I mean, that each user (by user I mean person, not "unix account") should have one and only one prublic/private key pair (one pair! only): Not one pair per machine! One per, not depending te number of machine that you have.

IMHO, the ideal scenario is that every user own it's own key pair, and every time he starts his desktop computer (or his workstation, his laptop...) he loads his private key into the ssh-agent (or Putty Agent or whatever). At that time he should introduce his passphrase.

On the other hand, the user (or sometime for administration sakes, the system administrator -- see further) should place the unique user's public key (every user only has 1 public key, remember?) in the ~/.ssh/authorized_keys of all the unix account of every systems he has access.

In that way, the user can log into all it's accounts by using SSH private/public key authentication and SSH Agent forwarding. He can alsojumps from one machine to another (without providing password).

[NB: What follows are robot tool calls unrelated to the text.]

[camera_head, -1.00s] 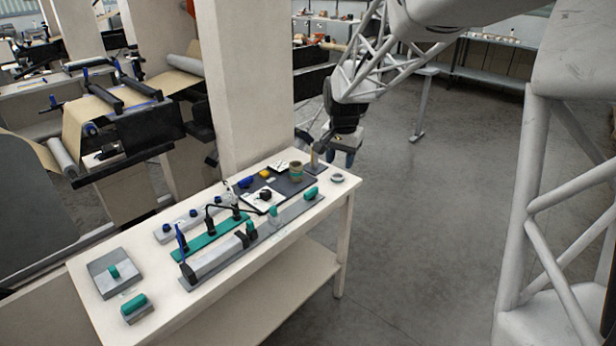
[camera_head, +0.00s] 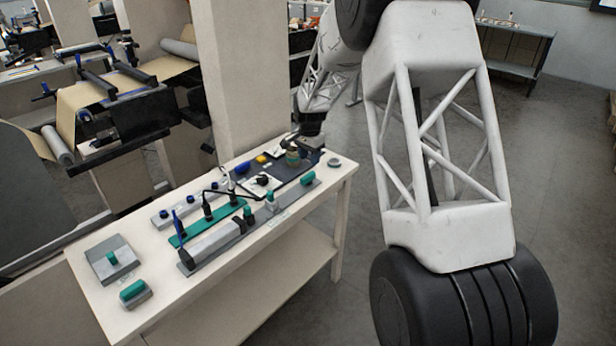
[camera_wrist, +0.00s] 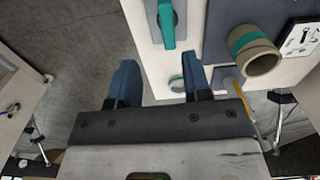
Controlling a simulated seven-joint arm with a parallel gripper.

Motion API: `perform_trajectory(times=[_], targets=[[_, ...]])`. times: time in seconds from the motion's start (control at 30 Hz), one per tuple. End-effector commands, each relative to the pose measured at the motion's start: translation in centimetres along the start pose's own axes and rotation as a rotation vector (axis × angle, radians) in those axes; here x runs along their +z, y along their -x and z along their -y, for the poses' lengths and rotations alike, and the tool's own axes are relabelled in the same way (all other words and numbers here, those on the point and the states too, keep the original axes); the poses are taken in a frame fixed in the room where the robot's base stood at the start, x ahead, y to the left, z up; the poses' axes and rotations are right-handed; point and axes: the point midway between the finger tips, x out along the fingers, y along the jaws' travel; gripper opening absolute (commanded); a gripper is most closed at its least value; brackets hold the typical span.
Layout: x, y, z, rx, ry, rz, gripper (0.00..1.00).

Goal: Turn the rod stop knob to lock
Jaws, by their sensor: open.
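A grey rail fixture (camera_head: 212,244) lies along the table's front side, with a black clamp-like part (camera_head: 240,224) and teal knobs (camera_head: 249,213) (camera_head: 270,199) near its right end. A teal handle (camera_head: 307,179) stands on the grey plate farther right; a teal handle on a grey plate (camera_wrist: 167,25) also shows in the wrist view. I cannot tell which part is the rod stop knob. My gripper (camera_wrist: 160,78) has its two blue fingers apart with nothing between them. In the head view it is at the table's far right end, mostly hidden by its own wrist.
A tan roll with a teal band (camera_wrist: 255,50) stands on a dark mat near my gripper, and a small grey ring (camera_head: 335,162) lies at the table's right corner. A tall pillar (camera_head: 245,80) rises behind the table.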

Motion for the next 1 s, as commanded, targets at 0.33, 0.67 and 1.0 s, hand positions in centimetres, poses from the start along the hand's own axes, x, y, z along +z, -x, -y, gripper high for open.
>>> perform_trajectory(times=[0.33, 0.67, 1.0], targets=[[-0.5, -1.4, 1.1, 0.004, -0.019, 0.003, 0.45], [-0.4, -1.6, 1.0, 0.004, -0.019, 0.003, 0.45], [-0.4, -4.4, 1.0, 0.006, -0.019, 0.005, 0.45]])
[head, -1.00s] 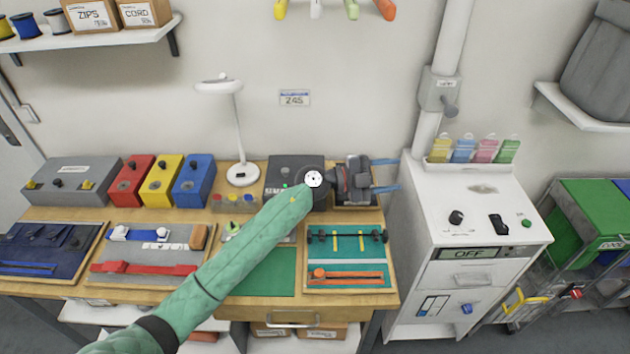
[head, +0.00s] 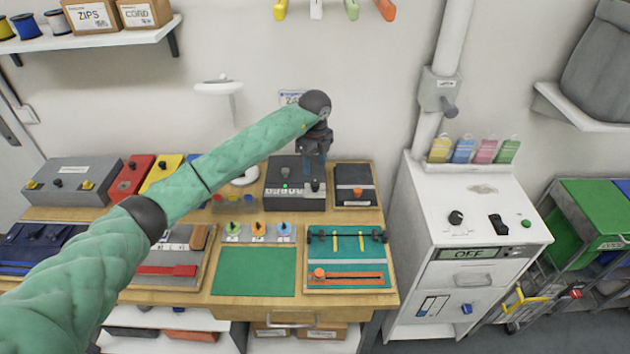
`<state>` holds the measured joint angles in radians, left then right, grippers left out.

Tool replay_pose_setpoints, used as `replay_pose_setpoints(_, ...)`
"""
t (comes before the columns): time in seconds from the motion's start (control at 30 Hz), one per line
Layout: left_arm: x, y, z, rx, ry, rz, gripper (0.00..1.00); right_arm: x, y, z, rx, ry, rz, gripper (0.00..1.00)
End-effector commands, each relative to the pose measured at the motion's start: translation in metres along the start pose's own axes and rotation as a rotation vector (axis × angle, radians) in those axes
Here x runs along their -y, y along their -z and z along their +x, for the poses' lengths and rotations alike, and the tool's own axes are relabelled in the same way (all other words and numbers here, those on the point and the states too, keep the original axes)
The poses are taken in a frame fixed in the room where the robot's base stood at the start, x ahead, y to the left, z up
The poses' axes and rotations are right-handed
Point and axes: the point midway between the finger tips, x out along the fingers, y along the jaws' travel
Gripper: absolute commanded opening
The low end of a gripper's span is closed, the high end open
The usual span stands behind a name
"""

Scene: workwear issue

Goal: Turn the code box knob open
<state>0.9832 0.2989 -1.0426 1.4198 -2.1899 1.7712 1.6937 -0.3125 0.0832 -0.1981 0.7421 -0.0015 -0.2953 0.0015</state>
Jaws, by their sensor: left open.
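The dark grey code box (head: 280,203) stands at the back of the workbench. It has a row of pale characters on its front, a small green light and a grey knob at its upper left. A dark knob (head: 316,187) sits at its right side. My left gripper (head: 314,168) points down over the right part of the box, just above the dark knob. It is open and holds nothing. Whether the fingertips touch the knob cannot be told. My right gripper is not in view.
A smaller dark box (head: 354,196) with an orange knob stands close on the right. A white lamp (head: 218,88) is behind my left arm. A green mat (head: 255,272) and a teal tray (head: 345,244) lie in front. A white cabinet (head: 480,200) stands to the right.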

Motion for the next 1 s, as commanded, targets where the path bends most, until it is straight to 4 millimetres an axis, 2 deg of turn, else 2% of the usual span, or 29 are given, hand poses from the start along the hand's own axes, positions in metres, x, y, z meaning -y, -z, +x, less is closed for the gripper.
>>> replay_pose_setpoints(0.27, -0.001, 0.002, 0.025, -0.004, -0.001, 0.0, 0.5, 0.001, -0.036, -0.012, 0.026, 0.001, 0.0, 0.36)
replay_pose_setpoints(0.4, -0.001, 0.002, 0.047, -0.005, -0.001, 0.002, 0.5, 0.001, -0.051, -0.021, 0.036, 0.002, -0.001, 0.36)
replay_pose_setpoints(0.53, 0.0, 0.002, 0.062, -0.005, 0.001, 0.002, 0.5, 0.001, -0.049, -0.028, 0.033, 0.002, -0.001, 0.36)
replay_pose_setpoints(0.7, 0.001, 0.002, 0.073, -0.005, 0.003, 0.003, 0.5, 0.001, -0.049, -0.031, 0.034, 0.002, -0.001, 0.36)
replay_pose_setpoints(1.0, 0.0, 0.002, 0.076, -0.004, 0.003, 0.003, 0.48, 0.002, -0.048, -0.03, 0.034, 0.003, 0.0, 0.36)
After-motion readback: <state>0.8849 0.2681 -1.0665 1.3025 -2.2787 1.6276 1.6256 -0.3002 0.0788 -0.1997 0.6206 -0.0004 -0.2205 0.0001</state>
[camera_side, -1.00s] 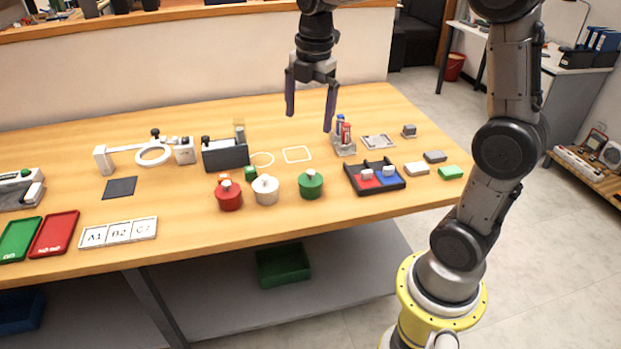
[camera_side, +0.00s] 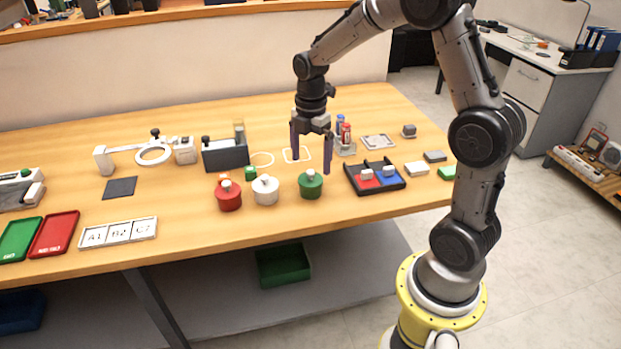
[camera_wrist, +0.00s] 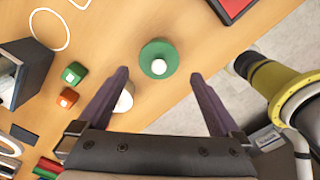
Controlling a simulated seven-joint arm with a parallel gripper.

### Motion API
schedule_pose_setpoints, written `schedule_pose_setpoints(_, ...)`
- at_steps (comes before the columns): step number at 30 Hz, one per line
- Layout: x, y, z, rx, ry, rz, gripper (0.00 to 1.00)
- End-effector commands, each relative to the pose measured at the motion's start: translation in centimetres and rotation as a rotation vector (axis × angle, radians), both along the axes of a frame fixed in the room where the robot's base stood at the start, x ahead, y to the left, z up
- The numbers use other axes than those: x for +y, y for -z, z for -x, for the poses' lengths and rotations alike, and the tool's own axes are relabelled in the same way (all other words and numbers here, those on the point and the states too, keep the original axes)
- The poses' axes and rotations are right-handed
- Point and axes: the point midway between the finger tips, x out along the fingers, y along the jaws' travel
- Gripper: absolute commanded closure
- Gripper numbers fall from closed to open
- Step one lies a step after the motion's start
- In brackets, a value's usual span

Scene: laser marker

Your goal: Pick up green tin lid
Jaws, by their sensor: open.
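The green tin (camera_side: 311,188) stands on the table, at the right end of a row of three tins. Its green lid (camera_side: 311,178) has a pale knob on top and sits on the tin. My gripper (camera_side: 312,166) is open and empty, above the green tin, with its fingers pointing down. In the wrist view the green lid (camera_wrist: 159,59) with its white knob lies beyond and between the two spread fingertips of my gripper (camera_wrist: 158,80). Nothing is between the fingers.
A white tin (camera_side: 265,191) stands close to the left, and a red tin (camera_side: 229,197) beyond it. A holder with small bottles (camera_side: 344,148) stands behind. The table's front edge is near.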

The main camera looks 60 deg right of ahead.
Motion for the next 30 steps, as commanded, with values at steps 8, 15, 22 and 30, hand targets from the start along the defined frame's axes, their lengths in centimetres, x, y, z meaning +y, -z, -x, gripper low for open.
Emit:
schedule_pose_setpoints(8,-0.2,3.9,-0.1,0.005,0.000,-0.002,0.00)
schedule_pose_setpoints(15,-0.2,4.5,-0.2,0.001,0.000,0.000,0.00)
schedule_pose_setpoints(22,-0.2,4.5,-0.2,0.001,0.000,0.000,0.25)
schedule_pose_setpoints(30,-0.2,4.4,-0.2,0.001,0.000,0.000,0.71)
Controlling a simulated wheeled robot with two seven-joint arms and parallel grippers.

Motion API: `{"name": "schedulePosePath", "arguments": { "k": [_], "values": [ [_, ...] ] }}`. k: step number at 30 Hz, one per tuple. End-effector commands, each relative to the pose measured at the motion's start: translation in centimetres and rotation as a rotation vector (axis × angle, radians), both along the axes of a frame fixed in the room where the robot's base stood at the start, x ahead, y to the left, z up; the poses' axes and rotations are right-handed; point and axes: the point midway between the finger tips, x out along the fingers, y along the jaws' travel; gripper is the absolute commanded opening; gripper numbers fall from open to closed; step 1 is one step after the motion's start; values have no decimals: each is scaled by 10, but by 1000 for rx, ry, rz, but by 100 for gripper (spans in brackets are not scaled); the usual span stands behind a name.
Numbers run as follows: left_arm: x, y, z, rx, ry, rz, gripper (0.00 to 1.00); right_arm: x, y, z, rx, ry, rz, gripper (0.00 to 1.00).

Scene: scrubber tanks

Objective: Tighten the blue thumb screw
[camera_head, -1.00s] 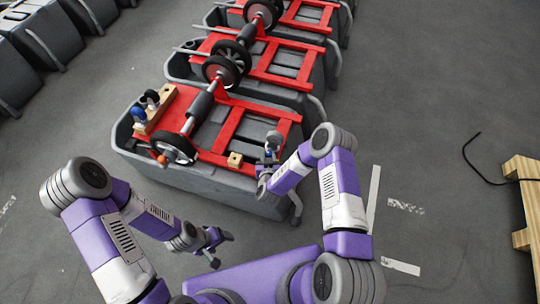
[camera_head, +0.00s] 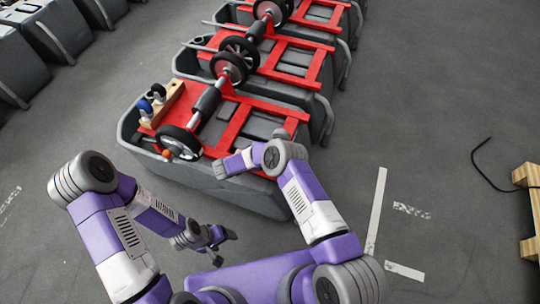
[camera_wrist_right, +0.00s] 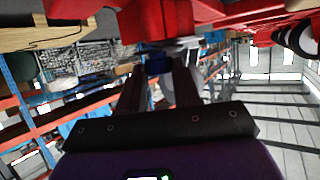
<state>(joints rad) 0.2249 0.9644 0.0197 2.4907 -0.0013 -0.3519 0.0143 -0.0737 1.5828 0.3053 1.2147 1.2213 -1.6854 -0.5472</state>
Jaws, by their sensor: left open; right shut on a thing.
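A blue piece that looks like the blue thumb screw (camera_wrist_right: 158,64) shows in the right wrist view, under a red part. My right gripper (camera_wrist_right: 160,80) is shut on it, one dark finger on each side. Its turn and depth cannot be read. In the head view my right arm bends over the near edge of the grey tank, and its gripper is hidden there. My left gripper (camera_head: 222,248) is open and empty, low in front of the tank.
The nearest grey tank (camera_head: 215,184) carries a red frame (camera_head: 238,125), a black wheel (camera_head: 180,141) and an orange ball (camera_head: 168,155). Similar tanks stand behind it. A wooden pallet (camera_head: 529,180) lies at the right.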

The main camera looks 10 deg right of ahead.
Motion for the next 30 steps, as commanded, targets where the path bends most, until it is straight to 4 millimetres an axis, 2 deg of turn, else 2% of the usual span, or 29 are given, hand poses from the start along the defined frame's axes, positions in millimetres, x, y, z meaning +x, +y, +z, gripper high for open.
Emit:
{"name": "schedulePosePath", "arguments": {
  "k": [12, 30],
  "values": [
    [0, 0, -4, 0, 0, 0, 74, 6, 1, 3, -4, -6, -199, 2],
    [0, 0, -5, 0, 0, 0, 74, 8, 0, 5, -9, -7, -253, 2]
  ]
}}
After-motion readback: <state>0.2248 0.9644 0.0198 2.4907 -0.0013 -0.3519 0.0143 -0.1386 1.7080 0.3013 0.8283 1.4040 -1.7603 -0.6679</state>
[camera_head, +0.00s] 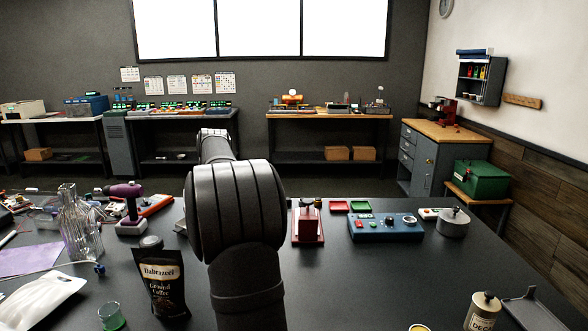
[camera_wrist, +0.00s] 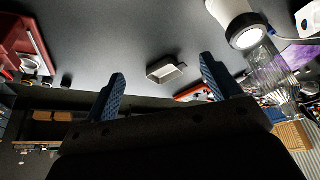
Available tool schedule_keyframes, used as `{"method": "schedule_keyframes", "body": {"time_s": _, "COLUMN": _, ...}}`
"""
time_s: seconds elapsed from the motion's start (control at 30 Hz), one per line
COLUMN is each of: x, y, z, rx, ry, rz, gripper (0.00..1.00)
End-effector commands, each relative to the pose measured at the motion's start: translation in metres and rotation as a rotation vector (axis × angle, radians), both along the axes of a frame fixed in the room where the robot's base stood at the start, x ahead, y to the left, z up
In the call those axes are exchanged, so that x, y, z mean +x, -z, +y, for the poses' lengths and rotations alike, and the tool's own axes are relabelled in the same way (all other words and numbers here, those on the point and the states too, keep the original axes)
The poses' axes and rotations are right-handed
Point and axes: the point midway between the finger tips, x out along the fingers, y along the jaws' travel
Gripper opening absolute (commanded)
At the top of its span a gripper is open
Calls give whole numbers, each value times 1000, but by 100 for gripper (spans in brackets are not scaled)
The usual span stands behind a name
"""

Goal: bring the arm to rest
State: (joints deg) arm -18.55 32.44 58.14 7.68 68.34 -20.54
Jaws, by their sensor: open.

At my work, we have 206 Unix boxes(HP-UX, Solaris, and a few Linux). We administer 85 public keys for 85 users and have set up access to over 2100 unix users amongs that 206 boxes. We have created a set of scripts for administrating the users into groups of users so we can easily distribute their public keys giving permission for a unix accounts on a group or user basis. For example we distribute the public keys of all the member of the ADMUNIX (Unix System admins) to the root's authorized_keys of all the managed systems.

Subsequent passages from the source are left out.